01/09/2012 03:10 pm ET Updated Mar 10, 2012

The GOP: A Party On The Edge

In a recent Wall Street Journal editorial, Peggy Noonan astutely noted the makeup of the Republican Party was clearly delineated by last week's caucus numbers.

"The Iowa results almost perfectly reflect the Republican Party, which, roughly speaking, is split into three parts - libertarians, social conservatives and moderate conservatives, who went for Ron Paul, Mr. Santorum and Mr. Romney respectively."

Where do they overlap? Slashing the deficit, and, of course, defeating Mr. Obama.

This perceived triptych generally comes with the caveat that the first two groups - libertarians and social conservatives - represent niche wings that can't gain mainstream support even in a primary as wacky as this one. It's not an unsubstantiated claim. Mr. Santorum and Mr. Paul are both struggling to burst into the mainstream. A poll released yesterday showed Santorum placing a shockingly low 5th in New Hampshire, while another poll by the Public Policy Polling Group showed an approval rating for Mr. Paul in South Carolina of only 33%. As the group bluntly editorialized in a tweet, "SC Republicans hate Ron Paul."

The support ceiling for these warring factions is perhaps the greatest reason that Mitt Romney - someone who has spent the majority of his time in second place nationally - has long been anointed front-runner and the nominee-to-be. Simply put, many argue that in such a bitterly divided Republican field, as the (relative) moderate, Mitt wins by default.

That Romney is seen as the only candidate who can galvanize support beyond his niche appeal - and even that is hotly debated - bespeaks a true crisis for the modern Republican Party. In speaking with people along the campaign trail I've observed a very serious divide; a stratification that is unparalleled in recent political party philosophy. True, in liberal politics you often encounter policy distinctions - an environmentalist liberal, a social-issues liberal - but the gulf between these views rarely indicates a true ideological schism. The Republican establishment myopically downplays this discord, but at least at the ground level here in New Hampshire, it is very real.

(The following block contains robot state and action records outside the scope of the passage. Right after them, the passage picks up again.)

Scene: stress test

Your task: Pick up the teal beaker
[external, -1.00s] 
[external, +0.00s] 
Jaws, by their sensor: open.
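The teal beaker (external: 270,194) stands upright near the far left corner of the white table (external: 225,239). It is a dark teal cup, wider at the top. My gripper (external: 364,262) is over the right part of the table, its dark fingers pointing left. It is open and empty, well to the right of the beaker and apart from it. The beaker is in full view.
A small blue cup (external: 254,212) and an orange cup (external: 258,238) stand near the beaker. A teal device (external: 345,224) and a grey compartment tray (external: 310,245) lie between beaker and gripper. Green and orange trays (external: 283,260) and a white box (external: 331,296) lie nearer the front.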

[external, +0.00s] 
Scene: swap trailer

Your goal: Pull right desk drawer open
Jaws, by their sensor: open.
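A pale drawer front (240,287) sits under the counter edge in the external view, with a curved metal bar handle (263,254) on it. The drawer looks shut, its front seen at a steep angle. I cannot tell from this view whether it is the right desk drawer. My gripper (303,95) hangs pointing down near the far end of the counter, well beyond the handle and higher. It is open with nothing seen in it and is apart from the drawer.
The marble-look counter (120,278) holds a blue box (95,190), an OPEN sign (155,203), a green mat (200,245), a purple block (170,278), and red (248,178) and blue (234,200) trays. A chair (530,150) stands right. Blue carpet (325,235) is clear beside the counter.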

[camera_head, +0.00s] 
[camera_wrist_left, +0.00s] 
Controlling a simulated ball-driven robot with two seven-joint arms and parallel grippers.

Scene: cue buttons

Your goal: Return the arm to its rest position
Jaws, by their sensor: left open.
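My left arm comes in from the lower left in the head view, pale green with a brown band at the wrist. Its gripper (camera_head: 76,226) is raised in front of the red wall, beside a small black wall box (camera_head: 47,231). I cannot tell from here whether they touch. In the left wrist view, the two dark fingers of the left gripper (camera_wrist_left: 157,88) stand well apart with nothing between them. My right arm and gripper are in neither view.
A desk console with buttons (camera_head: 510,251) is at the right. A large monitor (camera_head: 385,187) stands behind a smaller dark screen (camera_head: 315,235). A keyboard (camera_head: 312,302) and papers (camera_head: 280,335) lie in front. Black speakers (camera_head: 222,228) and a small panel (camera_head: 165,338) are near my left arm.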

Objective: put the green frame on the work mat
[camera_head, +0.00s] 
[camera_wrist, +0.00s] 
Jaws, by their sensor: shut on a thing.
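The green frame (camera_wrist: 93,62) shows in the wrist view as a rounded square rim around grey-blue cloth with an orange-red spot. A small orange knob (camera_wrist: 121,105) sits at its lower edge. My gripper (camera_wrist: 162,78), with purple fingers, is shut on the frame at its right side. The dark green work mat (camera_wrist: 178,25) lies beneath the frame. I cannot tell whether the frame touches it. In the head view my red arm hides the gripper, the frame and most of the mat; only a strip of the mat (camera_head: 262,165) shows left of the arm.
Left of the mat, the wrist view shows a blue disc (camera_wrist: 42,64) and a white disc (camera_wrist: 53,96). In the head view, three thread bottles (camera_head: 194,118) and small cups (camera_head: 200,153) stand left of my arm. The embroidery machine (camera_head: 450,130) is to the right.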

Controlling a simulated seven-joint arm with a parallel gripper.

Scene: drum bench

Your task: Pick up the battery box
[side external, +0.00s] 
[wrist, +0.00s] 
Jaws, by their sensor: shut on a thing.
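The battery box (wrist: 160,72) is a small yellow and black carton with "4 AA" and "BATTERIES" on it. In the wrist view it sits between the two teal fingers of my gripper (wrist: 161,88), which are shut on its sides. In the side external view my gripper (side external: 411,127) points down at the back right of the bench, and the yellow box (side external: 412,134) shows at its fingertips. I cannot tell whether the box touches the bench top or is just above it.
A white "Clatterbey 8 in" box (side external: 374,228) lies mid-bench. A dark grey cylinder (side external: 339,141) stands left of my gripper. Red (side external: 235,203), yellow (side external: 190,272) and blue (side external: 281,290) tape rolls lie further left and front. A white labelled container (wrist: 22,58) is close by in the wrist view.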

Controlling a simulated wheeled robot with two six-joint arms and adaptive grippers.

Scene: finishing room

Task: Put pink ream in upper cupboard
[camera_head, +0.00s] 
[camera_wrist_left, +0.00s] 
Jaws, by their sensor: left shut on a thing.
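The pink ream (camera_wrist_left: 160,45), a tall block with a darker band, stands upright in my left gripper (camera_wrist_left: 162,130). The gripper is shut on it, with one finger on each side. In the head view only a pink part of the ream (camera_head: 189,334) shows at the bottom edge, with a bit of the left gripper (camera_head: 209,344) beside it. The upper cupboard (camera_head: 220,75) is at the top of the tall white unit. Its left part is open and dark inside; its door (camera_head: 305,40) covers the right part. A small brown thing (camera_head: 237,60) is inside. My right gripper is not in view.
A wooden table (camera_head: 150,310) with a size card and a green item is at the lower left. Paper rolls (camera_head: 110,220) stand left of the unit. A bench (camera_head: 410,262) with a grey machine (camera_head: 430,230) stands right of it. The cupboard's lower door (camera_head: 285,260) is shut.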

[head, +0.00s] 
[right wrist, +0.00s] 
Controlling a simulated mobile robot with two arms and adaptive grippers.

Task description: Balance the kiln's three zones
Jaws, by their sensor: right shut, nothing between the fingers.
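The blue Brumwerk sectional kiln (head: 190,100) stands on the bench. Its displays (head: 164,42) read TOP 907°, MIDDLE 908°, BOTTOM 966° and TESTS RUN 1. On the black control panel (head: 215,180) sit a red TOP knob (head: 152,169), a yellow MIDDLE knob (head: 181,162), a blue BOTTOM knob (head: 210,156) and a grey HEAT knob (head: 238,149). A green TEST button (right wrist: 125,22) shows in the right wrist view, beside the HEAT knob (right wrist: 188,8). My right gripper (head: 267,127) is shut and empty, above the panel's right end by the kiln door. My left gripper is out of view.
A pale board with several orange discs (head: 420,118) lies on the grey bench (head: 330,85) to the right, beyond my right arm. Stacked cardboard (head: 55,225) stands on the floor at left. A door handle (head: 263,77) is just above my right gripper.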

Rallies I attended for Newt Gingrich and Ron Paul suggested that these men were running in vastly different political primaries. Beyond the common pledge to slash deficit spending - a unifying value cited by virtually everyone across the political spectrum -- both the message and the crowd had very little in common. Paul's central focus - ending all wars and repealing the Patriot Act - would have resonated equally well in a Democratic primary four years ago. If the size and makeup of the crowd were any indication, it's a movement still very much in its nascent stages, and, in my estimation, the question isn't if, but when the Republicans will be forced to face this internal dissonance. The sooner they do, the better chance they have of salvaging populist support. Judging by his foreign policy rhetoric and tributes to personal liberties, Ron Paul and the libertarian wing could poach just as many Democrats as they could Republicans.

While the party languishes, the Romney win-by-default argument underestimates the seriousness of one remaining Republican candidate, Jon Huntsman. At a campaign event in Hampstead, New Hampshire, Huntsman arrived palpably excited - one attendee said he looked like he must have had a "meth-inated latte" to drink. Speaking at a coffee house literally overflowing with supporters, Huntsman entered through the kitchen and gave his speech standing on top of the bar, gesticulating enthusiastically.

Tellingly, Huntsman's support was politically diverse. One called him a "small "L" libertarian" (he's been given strong ratings by the Cato Institute), another, "a reasonable centrist." Virtually everyone described him as a moderate alternative to Mitt Romney. Little publicized, but cited by at least two people with whom I spoke, is Huntsman's social conservative credentials on both abortion and gun-rights - a crucial component of the social-conservative playbook currently owned by Mr. Santorum.

Furthermore, another poll released today showed that a huge chunk of support for Mr. Huntsman comes from disenfranchised Obama supporters.

In sum, if there is someone looking to undercut my thesis of Republicans divided, it's Huntsman.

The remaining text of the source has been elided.